WILLIAMSBURG — Where's our Citi Bike?
From G train riders trying to cope with service disruptions to Hasidic residents angered by a lack of stations in South Williamsburg, disparate groups are organizing petitions, advocacy groups and rallies.
The South Williamsburg group Hasidim for Bikes, a new coalition working "to make bicycling more available, more convenient and appealing to Hasidim," is demanding that bike-share kiosks be added to the city's roll-out plan. Currently, according to the City Bike map, there are no plans to introduce the service in that area.

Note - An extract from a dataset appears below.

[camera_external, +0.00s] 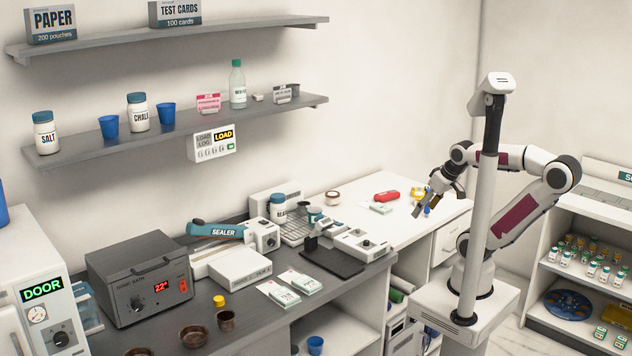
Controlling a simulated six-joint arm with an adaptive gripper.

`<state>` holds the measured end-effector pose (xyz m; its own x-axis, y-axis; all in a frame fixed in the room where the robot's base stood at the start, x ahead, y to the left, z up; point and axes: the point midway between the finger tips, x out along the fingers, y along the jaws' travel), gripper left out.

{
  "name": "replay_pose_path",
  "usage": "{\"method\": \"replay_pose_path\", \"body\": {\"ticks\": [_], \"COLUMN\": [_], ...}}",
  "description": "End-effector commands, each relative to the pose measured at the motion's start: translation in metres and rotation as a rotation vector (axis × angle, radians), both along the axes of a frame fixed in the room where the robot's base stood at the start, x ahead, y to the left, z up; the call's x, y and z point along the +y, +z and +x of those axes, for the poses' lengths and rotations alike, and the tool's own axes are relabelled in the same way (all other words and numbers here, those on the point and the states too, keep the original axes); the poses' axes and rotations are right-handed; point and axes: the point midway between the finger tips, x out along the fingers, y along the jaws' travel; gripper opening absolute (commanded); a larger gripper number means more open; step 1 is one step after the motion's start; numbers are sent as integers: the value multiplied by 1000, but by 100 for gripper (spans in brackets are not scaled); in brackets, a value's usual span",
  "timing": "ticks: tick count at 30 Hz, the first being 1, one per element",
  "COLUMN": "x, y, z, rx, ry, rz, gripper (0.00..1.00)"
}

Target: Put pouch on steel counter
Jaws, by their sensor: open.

The program has a "black hole in black hat Williamsburg," the group posted on Facebook in response to a Daily News article about the lack of stations.

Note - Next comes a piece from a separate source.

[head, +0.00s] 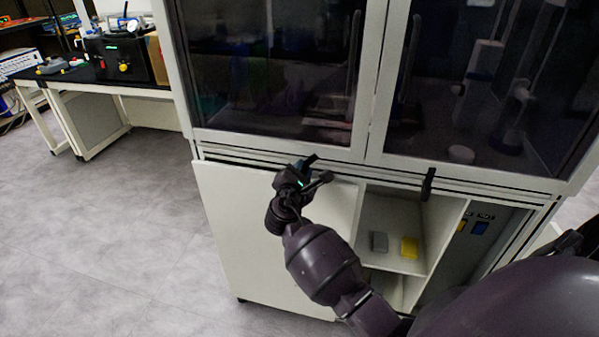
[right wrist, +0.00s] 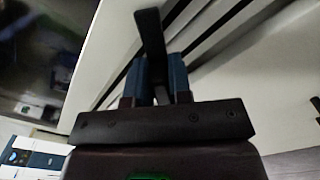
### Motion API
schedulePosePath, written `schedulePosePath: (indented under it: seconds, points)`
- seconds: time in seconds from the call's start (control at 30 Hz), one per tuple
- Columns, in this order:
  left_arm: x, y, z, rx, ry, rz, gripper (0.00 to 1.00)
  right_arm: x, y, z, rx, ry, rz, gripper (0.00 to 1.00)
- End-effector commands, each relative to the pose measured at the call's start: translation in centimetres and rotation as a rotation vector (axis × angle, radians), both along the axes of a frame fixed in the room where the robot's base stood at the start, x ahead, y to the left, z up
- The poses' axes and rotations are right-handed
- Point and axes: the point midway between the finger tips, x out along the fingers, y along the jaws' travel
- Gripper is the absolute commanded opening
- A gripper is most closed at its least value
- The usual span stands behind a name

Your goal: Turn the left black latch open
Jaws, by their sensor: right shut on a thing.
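The left black latch (head: 310,160) is on the frame below the left glass door of the cabinet. In the head view it looks tilted, its tip pointing up and right, partly hidden by my right gripper (head: 308,174). In the right wrist view the latch (right wrist: 150,35) is a dark bar standing out between the blue-sided fingers of the right gripper (right wrist: 156,78), which is shut on it. A second black latch (head: 428,184) hangs upright under the right glass door. My left gripper is not in view.
The dark glass doors (head: 270,75) look shut. Below, a white panel (head: 235,225) stands beside an open shelf (head: 385,225) holding a grey block (head: 379,242) and a yellow block (head: 409,247). A bench (head: 70,77) with devices is at the far left. The floor (head: 100,230) at left is clear.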

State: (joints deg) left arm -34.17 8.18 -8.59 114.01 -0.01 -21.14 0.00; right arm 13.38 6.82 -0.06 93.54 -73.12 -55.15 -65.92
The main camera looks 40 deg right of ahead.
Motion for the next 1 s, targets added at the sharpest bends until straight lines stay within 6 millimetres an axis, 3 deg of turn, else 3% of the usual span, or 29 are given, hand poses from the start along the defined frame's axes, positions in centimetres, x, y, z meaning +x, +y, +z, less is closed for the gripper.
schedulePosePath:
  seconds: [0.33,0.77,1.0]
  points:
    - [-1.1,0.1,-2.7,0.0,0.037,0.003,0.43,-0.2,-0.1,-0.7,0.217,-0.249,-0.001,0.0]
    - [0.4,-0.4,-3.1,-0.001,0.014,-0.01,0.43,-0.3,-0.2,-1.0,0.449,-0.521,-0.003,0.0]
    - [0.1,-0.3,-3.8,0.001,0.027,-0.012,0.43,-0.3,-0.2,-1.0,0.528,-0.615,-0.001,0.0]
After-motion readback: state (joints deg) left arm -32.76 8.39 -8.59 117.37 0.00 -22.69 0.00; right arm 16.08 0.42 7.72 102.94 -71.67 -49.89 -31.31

"Hasidim for Bikes is not happy about that."
Meanwhile, hundreds of North Williamsburg and Greenpoint residents are urging the city to speed up planned installation in those neighborhoods.
Hundreds of residents have signed a petition led by Councilman Stephen Levin to demand that the kiosks be put in immediately as plans for 12 weekends of G-train closures were unveiled.
"While we know that the Citi Bike program is eventually slated to open in those communities, there's no date as of yet," said Levin, who noted that without the G, "we really need an additional mode of transportation that’s viable for people ASAP."
A spokesman for the city's Department of Transportation noted his agency had planned to install many North Brooklyn stations in the first round of kiosks before Hurricane Sandy hit.
"These areas were scheduled to be part of the initial pre-Sandy roll out," DOT spokesman Scott Gastel said. "When NYC Bike Share receives Sandy relief resources and can order the equipment, stations can be implemented in North Williamsburg and Greenpoint."
He did not comment on the lack of stations in Hasidic South Williamsburg.
The pressure to introduce cycling, however, isn't supported by all. South Williamsburg Hasidic resident Isaac Abraham said that plenty members of his community were opposed to the bike share.
"To have Citi Bike take away more parking spaces would be to add another hardship," he said. "[Bike advocates] want a bike, they can buy a bike. I have no problems with that. But for them to say the city should add stations here, I don’t think they’re the real voice of this community."